How then does that create greater risk for companies and communities impacted by these challenges? Focusing on Europe, people will broadly comply with increasing energy goals to mitigate the effect of climate crisis, says Balducci. “They will change their car or food habits by reducing beef because its harmful to the climate, even if they are not really happy about it.”
For companies, though the risk of not adapting “is massive”, he adds. “Years ago, we were concerned by the price of energy. Now the price is almost double, or triple compared to before the Ukraine war. But the risk is not only price of commodities, but the inability to operate businesses at the same pace as before.”
The physical risks
There is, he says, a fundamental risk based on the physical effects of a rapidly changing climate. “If there is less available water that will impact the functionality of business operations and infrastructure,” he says. “We experienced such a long drought last year that one of our important suppliers in Europe stopped production for more than six months. It is [lucky that] Sofidel has multiple choices of supplier of the same commodity, or that would have been a big problem.”
A primary risk therefore not only concerns the transition from the old to the new economy, but also physical risk associated with climate change. “The changing climate is crucial for us for showing the ability of a company to manage or to mitigate the risks that are there. Financial institutions are very sensitive to see how companies can evaluate and mitigate these risks,” says Balducci.
Extreme weather incidents, which can massively impact the global supply chain, are also an example of the physical impacts of climate change. “Sometimes, climate change acts in a way that is difficult to predict. For example, in Europe, where droughts have been a major problem in recent years, many rivers are waterways for the transportation of goods. Lower water level means the barges cannot cross. But this kind of risk is difficult to predict.”
So, how can companies protect themselves from this kind of risk? “Firstly, insurance protection is not a joke. Insurers are the companies that first started acting and advocating against climate change. Most of the funds at the beginning came from insurance companies, they were the first to advise the business environment that we are looking at a crisis,” says Balducci.
A second factor for businesses is them “making an assessment not only of the product that a company produces, but also of the suppliers of the supply chain,” he adds. “So, Sofidel makes a risk evaluation of its own operations, but immediately after the same analysis should be done on our suppliers, just to understand if there is any kind of risk connected with climate in their location. Then, it is about finding the best solution to mitigate this risk for supply chain local suppliers.”
Decarbonizing the global economy
According to United Nations Environment Programme – Finance Initiative, the industrials sector accounts for 25% of global carbon dioxide (CO2) emissions. As the global economy accelerates its efforts to meet the goal of net-zero emissions by 2050, what then is the role that the carbon-intensive industrials sector will have in decarbonizing the global economy and how must it evolve?
According to Balducci, processing industries such as paper, pulp, steel or cement, alongside the transportation sector, are facing the most important challenges. “This pool of industries has the potential to really innovate things. We need disruptive innovation that, sooner or later, will be beneficial, not only for the industry itself, but for all the other parts of the economy,” says Balducci.

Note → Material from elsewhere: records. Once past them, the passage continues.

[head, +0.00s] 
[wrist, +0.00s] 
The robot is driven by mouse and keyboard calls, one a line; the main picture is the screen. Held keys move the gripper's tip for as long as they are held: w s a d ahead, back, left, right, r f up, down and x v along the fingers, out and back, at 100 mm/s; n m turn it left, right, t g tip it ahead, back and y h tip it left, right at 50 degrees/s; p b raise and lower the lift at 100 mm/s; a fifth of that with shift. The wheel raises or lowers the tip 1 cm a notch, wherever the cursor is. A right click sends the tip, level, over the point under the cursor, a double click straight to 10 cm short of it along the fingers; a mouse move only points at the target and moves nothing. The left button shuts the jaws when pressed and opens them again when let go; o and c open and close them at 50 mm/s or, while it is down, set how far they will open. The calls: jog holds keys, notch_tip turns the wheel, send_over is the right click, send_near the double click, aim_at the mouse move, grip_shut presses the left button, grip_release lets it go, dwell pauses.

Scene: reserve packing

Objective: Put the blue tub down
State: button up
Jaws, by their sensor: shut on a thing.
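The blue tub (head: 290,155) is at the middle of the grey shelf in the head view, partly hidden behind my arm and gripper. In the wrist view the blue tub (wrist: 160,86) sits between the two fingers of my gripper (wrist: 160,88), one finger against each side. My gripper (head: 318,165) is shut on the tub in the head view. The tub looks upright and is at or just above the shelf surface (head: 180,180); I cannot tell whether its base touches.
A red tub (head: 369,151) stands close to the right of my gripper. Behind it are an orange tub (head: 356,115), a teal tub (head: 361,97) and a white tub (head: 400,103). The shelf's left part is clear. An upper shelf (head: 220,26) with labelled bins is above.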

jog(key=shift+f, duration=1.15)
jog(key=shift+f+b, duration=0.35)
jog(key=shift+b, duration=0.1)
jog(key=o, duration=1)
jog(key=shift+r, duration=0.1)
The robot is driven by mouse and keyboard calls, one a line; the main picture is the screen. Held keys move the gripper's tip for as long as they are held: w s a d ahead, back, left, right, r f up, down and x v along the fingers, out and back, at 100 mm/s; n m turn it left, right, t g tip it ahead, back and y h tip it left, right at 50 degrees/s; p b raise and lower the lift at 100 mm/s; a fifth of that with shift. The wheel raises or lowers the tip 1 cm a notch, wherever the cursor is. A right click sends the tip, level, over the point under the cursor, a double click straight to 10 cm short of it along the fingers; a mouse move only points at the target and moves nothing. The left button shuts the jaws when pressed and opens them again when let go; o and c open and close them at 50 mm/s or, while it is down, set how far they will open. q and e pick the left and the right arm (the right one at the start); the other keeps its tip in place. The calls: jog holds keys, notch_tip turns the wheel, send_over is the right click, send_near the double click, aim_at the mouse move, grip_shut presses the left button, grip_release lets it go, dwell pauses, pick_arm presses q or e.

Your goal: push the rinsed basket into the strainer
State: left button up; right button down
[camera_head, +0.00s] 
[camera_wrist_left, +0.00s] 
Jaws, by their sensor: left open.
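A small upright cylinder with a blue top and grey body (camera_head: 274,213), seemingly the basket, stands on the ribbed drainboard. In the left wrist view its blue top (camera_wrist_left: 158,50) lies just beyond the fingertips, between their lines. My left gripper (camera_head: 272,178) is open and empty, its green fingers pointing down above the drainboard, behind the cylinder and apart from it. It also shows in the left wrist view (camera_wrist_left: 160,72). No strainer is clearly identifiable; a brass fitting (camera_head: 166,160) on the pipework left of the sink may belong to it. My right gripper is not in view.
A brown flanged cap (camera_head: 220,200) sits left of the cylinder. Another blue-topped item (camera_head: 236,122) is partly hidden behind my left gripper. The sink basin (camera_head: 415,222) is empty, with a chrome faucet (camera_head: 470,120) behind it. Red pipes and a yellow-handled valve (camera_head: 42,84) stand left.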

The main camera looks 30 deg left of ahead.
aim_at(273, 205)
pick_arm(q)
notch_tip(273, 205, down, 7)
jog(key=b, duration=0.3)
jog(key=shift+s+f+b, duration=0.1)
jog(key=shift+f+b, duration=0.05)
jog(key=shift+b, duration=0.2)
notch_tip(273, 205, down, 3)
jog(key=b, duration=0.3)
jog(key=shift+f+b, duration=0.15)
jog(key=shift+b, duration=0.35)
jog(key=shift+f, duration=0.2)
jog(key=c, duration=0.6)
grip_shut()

“Many engineering firms had effectively stopped innovating. Now, again, they are patenting innovation and new solutions for accelerating the net-zero transition. Sooner or later these industries will come up with the important innovation that will be beneficial forever.”
And that innovation will be vital. Transition risks – risks that are related to the process of transitioning away from our reliance on fossil fuels and toward a low-carbon economy – continue to impact the industrials sector, says Balducci. “The most important ingredient is money – to finance this transition. But many nations are badly in debt now and have reduced room for continuously subsidizing the green economy. The transition is therefore now more on the shoulders of industry as it is called upon to provide important technological solutions.”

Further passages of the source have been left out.